WHAT THIS TASK INVOLVES: Can you print the data exactly and leave out each image?

§

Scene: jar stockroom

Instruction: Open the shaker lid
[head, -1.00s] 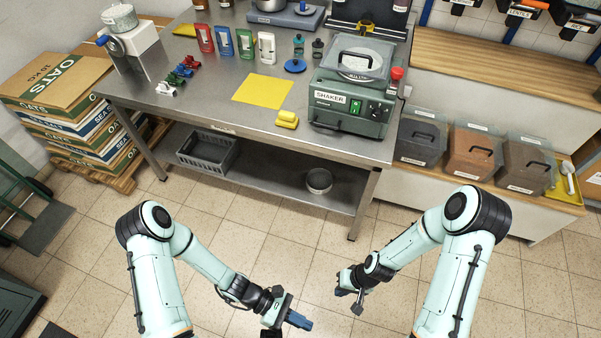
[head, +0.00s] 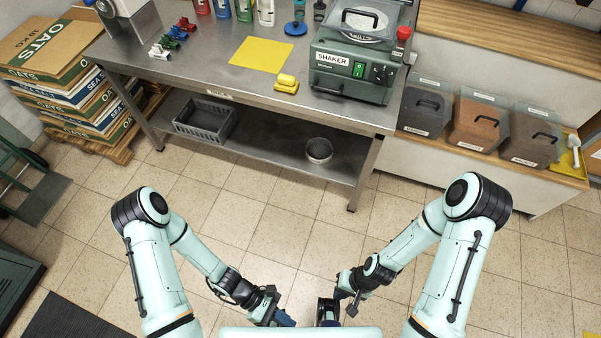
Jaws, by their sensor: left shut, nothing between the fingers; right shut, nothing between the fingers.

§

ANSWER IN FULL:
Scene: jar stockroom

Instruction: Open the shaker lid
[head, -1.00s] 
[head, +0.00s] 
Jaws, by their sensor: left shut, nothing between the fingers; right shut, nothing between the fingers.

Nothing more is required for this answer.